Bücherlese: „Er redete mit dem Vieh, den Vögeln und den Fischen“: Das Buch von Konrad Lorenz mit dem (damals) ungewöhnlich langen Titel ist mir als Verhaltensforscher seit langem vertraut. Der Deutsche Taschenbuchverlag hat es in seiner Reihe dtv bibliothek jetzt neu herausgebracht; die Originalausgabe erschien 1949 - die Neuausgabe ist textgleich mit der Ausgabe von 1964.
Und Konrad Lorenz (1903- 1989) konnte wirklich mit dem Vieh, den Vögeln und den Fischen reden – betont aber auch, dass das keine Sprache ist, wenn er mit den Tieren redet und sie ihm antworten (S. 119). Der Begründer der modernen Verhaltensforschung („Ethologie“) war – das zeigt sich rasch beim Lesen dieser Geschichtensammlung – ein begnadeter Beobachter. Und er hatte Humor, das lassen schon die mehrfachen Vorworte der Originalausgabe erkennen.
Ein (weiteres) Vorwort hat die Neuausgabe auch; es stammt von Patrick Bahners, einem engagierten Kulturjournalisten, der vielfach für die FAZ schrieb. Ein Buch von Konrad Lorenz wieder verlegen, das geht heute nicht mehr ohne kritische Begleitung.

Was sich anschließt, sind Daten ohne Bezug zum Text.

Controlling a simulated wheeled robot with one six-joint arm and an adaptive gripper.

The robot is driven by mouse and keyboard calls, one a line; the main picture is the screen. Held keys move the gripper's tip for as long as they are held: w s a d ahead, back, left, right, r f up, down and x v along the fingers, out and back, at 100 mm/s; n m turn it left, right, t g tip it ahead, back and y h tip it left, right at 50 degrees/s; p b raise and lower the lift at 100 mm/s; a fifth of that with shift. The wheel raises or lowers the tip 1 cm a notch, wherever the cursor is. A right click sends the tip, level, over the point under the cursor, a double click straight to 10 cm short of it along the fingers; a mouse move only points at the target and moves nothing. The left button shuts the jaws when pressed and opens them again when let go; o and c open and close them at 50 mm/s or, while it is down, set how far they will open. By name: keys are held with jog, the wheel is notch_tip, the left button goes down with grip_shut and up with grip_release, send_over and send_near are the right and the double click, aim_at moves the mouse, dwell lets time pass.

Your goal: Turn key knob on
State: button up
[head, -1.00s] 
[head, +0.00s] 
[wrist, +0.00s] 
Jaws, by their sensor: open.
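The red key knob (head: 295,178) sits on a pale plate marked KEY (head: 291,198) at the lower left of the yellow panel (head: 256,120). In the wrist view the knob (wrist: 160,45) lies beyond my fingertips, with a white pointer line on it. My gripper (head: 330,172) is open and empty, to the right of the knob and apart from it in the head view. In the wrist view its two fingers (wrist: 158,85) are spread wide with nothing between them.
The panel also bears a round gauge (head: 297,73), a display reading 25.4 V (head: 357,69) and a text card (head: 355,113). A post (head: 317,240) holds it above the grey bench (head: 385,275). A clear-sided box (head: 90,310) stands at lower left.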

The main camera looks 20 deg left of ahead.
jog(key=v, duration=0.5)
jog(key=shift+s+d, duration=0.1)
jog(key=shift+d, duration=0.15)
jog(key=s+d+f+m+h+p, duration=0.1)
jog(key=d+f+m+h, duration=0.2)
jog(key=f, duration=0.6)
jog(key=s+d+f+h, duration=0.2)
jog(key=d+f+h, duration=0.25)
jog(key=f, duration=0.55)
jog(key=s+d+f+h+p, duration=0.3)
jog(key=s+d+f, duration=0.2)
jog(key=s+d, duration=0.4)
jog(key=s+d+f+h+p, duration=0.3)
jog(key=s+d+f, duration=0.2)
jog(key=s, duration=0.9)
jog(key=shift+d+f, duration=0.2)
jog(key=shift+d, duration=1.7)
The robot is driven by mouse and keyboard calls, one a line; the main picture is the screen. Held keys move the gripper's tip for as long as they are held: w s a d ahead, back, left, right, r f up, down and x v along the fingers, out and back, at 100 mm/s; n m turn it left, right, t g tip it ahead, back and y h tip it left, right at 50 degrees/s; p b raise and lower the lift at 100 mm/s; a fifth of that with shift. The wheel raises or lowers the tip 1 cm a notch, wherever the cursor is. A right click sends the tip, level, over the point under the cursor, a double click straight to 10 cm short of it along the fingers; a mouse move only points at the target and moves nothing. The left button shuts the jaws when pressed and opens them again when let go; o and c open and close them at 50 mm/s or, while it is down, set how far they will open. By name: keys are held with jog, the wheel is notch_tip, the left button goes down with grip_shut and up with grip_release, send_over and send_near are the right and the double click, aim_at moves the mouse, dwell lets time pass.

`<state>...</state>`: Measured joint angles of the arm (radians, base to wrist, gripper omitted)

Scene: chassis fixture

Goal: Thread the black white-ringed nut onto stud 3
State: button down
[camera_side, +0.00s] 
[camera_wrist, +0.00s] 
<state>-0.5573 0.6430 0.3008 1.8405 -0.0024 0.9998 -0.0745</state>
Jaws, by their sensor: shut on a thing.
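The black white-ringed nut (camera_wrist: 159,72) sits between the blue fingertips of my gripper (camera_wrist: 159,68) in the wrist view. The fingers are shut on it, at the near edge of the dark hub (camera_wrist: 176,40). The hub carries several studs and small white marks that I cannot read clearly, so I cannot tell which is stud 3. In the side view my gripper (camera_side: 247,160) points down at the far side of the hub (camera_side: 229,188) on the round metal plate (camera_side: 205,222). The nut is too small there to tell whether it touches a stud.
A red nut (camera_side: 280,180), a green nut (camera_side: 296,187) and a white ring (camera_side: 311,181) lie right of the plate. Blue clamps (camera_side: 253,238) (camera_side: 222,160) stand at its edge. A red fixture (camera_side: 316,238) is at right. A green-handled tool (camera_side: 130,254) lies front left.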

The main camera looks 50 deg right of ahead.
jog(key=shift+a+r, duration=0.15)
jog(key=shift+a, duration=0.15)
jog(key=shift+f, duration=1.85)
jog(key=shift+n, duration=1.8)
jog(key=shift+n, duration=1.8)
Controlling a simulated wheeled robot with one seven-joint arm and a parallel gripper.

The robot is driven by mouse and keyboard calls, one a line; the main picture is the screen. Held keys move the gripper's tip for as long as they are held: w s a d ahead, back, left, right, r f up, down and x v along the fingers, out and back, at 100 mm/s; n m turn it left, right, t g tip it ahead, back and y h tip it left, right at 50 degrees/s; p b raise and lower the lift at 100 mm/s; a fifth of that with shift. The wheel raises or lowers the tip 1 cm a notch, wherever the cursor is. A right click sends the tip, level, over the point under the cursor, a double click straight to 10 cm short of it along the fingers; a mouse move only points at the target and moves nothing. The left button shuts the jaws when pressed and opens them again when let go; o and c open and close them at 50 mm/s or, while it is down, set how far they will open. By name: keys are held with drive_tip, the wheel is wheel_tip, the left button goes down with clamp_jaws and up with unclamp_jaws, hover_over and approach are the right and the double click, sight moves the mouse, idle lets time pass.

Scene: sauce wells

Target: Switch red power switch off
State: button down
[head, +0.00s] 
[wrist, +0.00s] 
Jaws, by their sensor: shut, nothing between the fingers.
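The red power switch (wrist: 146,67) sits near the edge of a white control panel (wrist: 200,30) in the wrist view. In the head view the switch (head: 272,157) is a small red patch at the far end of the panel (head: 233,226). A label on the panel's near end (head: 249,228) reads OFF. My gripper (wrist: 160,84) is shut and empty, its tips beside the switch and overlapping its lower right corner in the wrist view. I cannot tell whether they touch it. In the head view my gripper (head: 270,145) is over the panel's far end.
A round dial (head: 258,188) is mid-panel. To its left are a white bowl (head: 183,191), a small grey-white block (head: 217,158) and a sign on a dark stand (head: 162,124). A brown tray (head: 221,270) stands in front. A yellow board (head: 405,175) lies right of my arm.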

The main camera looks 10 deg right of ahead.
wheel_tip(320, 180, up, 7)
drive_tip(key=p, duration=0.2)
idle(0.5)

Einige Äußerungen in der Nazizeit zur „Rassenpflege“ und zur Ausmerzung der durch Domestikation (Haustierzüchtung) bedingten Störungen lassen sich heute nicht mehr lesen, ohne dass sich die Haare sträuben (s. S. 15) – einer der krassesten Ausdrücke in dem Zusammenhang war der von der „Verhausschweinung des Menschen“.
Dennoch sind die locker geschriebenen Tiergeschichten dieser Sammlung heute noch lesenswert und ein überzeugendes Beispiel für „populäre Wissenschaft“. Der Titel bezieht sich nicht, wie ich, ehrlich gesagt, glaubte, auf Fähigkeiten des Franz von Assisi, sondern auf Salomos Wirkmächtigkeit, wenn er einen Ring benutzte. Lorenz am Anfang des Kapitels „Salomos Ring“ (S. 117): „Der König Salomo, so steht geschrieben, redete mit dem Vieh, den Vögeln, den Fischen und dem Gewürm. Das kann ich auch. Zwar nicht mit allem Getier, wie der alte König es gekonnt haben soll, zugegeben, dass ich ihm darin unterlegen bin. Aber ich rede mit einigen Arten, die ich gut kenne; ich brauche dazu jedoch keinen Zauberring. In dieser Hinsicht bin ich wiederum dem alten König überlegen ...“
Die Sammlung enthält auch die berühmte, geradezu weltweit berühmte Tiergeschichte, die auch in Lesebücher Eingang fand: die vom Gänsekind Martina. Wer einmal das fragende „wiwiwiwiwi“ gelesen oder gehört hat, dem wird sich das lebenslang einprägen. Gänsekinder pflegen dasjenige Lebewesen, das sie beim Schlupf als erstes wahrnehmen, als „Mutter“ anzunehmen – im Falle von Martina war das Konrad Lorenz. Bei allem, was er seither tat, versuchte das Gänseküken ihm zu folgen. Das begründete seinen Ruf als „Gänsevater“. Es gibt ein Foto, auf dem zu sehen ist, wie er in einem Teich schwimmt und auf ihn geprägte Gänse ihm folgen. (Bilder enthält diese Ausgabe mit einer Ausnahme allerdings nicht.)
Beispiele für die weiteren Geschichten: Ein ganzes Kapitel, "Die zeitlosen Gesellen", ist den Dohlen gewidmet: "Wenige Vögel, ja überhaupt wenige höhere Tiere ... haben ein so hoch entwickeltes Familien- und Gesellschaftsleben wie die Dohlen" (S.72). Weiterhin: "Fischblut", "Mitleid mit Tieren", "Moral und Waffen".
Ich empfehle die Lektüre und wünsche viel Vergnügen damit.
Konrad Lorenz: Er redete mit dem Vieh, den Vögeln und den Fischen. Neuausgabe. dtv bibliothek. dtv: München 2018. 240 Seiten, Eur 18,--.